Aslında süreçte, Türkiye hayli bir dönüşüm geçirdi. Türkiye’nin bu zamana kadar kendini hep göçmen alan değil, göçmen veren bir ülke olarak kurgulamış ve mevcut yasalarını da bu perspektifle düzenlemiş olması önemli bir nokta olarak belirtilmeli.

Suriyeliler özelinde bakıldığında ilk başta “misafir” olarak hukuki olmayan bir kavram kullanıldı. Bu süreçte belirtilmesi gerekir ki savaştan kaçan Suriyelilere sınırların açılması çok kıymetliydi. Ancak Türkiye tanım gereği mülteci olarak tanımlaması ve haklarının da bu perspektifle tanımlanması gereken Suriyelilere “misafir” diyerek, coğrafi çekince ile hukuki bir tanım yapmamış oldu. Sonraki süreçte, uluslararası korumanın nasıl sağlanabileceği, ne tür mekanizmaların kurulması gerektiği konularında zorlanıldı. Daha sonra ise geçici koruma statüsü ile haklar tanımlandı.
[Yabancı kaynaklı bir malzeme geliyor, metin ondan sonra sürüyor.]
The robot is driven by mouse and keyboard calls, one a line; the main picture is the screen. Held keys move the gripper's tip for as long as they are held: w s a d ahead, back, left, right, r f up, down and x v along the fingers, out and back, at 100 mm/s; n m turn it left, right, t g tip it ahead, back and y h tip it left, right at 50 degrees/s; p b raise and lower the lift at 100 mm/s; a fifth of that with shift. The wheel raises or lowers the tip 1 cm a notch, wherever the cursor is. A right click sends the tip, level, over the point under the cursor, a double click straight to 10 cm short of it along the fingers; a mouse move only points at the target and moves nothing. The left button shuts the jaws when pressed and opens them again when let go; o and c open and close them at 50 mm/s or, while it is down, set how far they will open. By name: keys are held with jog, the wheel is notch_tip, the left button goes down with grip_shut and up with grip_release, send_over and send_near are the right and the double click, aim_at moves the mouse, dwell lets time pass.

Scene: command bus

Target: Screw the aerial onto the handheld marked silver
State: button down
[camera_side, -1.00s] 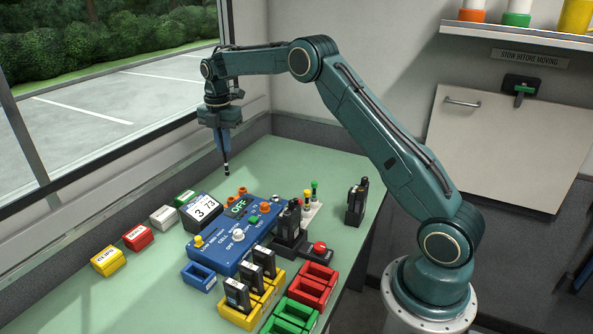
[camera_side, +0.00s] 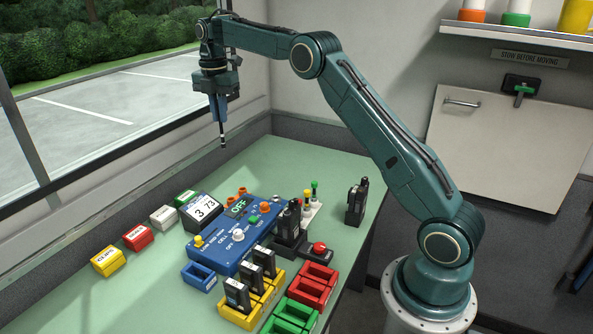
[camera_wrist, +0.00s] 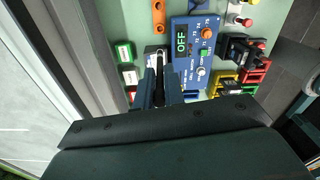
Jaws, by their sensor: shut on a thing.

Türkiye’de bu kadar büyük bir Suriyeli nüfus kalıcı hale gelmeye başlayınca eğitim veya çocuk işçiliği gibi alanlarda zaten var olan sorunlar daha da katlandı. 3 milyon 600 bin Suriyeli nüfusun yarısına yakını 18 yaşın altında. Bu kadar kırılgan bir grupta risk altındaki çocuk sayısı çok fazla. Farklı bir dili konuşan, savaş nedeniyle travma yaşamış bu çocukların eğitim sistemine entegrasyonu hiç kolay değil.

Tüm bu sorunlara baktığımızda var olan durumun sağlıklı bir biçimde tespiti, ihtiyaç analizi ve bu bulgular eşliğinde gerekli düzenlemelerin, politikaların geliştirilmesine ihtiyacımız var. Bunun için her alanda neler yapılabilir üzerine düşünüp uygulamaya geçmemiz gerekiyor. İnsan haysiyetine yaraşır bir yaşamın tüm insanların hakkı olduğu etik duruşu ile farklılıklarımızın zenginlik, sorunların da aslında insanlık durumunun ortak dertleri, ihtiyaçları olduğunu düşünebilmek bu yolda ilerleyebilmek için çok temel ilk adım.